Cloud Security Posture Management is a practise intended to Identify and Remediate risk through security assessments and automated compliance monitoring.
Many organisations assume their cloud hosting provider is entirely responsible for Security and Compliance. In reality this is a shared responsibility between the cloud hosting provider and the customer. The Cloud hosting provider will published a Shared Responsibility statement clearly defining the demarcation between the responsibilities of the provider and the customer.
The AWS Shared Responsibility Model details AWS responsibilities and the Customers responsibilities.

AWS responsibility “Security of the Cloud” – AWS is responsible for protecting the infrastructure that runs all of the services offered in the AWS Cloud. This infrastructure is composed of the hardware, software, networking, and facilities that run AWS Cloud services.
Customer responsibility “Security in the Cloud” – Customer responsibility will be determined by the AWS Cloud services that a customer selects. This determines the amount of configuration work the customer must perform as part of their security responsibilities.
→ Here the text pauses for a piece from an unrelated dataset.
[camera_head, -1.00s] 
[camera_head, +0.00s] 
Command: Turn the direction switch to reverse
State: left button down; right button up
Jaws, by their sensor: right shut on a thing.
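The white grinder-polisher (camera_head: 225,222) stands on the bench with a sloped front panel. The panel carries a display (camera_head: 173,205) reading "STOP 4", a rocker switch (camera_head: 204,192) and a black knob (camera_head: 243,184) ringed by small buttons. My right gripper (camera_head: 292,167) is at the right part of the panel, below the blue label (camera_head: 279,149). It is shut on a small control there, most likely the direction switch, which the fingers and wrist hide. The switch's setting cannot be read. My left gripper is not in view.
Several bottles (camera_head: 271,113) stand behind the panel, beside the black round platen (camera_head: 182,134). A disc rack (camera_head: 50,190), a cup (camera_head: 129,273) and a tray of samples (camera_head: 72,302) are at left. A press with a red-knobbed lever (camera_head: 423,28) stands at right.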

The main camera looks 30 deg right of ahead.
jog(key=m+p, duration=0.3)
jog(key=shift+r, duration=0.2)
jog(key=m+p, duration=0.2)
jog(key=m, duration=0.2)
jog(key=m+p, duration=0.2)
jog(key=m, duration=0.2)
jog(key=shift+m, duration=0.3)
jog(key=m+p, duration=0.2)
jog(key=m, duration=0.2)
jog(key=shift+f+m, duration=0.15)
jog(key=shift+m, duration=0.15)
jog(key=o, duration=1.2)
Once we understand what we, as the customer, are responsible for we now need a mechanism for assessing if Security controls are enabled or configured correctly. This is where a CSPM platform can be used. A CSPM is aware of the desired or recommended state of Security configurations and can test if these configurations have been enable or set correctly. This platform can conduct continuous assessments for the Security configuration of our cloud workloads and take the appropriate action if it discovers misconfigurations, either in the form of alerts and notifications, or automatic actions or remediations.
Best Practice Guidelines
The Center for Internet Security create consensus based Security configuration guidelines. The Amazon Web Services Foundations Benchmark was created using a consensus review process comprised of a global community of subject matter experts. The benchmark provides prescriptive guidance for configuring security options for a subset of Amazon Web Services with an emphasis on foundational, testable, and architecture agnostic settings.
The benchmark provides recommendations and audit instructions which can be mapped directly onto the Implementation groups of the CIS Controls. These recommendations are categorised into one of two Profile levels.
- Level 1 – Items in this profile intend to:
- be practical and prudent;
- provide security focused best practice hardening of a technology; and
- limit impact to the utility of the technology beyond acceptable means.
- Level 2 – This profile extends the “Level 1” profile. Items in this profile exhibit one or more of the following characteristics:
- are intended for environments or use cases where security is more critical than manageability and usability
- acts as defence in depth measure
- may impact the utility or performance of the technology
- may include additional licensing, cost, or addition of third party software
A CSPM will test if the controls defined in this benchmark have been configured and will report a Pass/Fail result. These results can be used to measure compliance against this benchmark and trigger automated responses to alert Analysts or remediate configuration drift.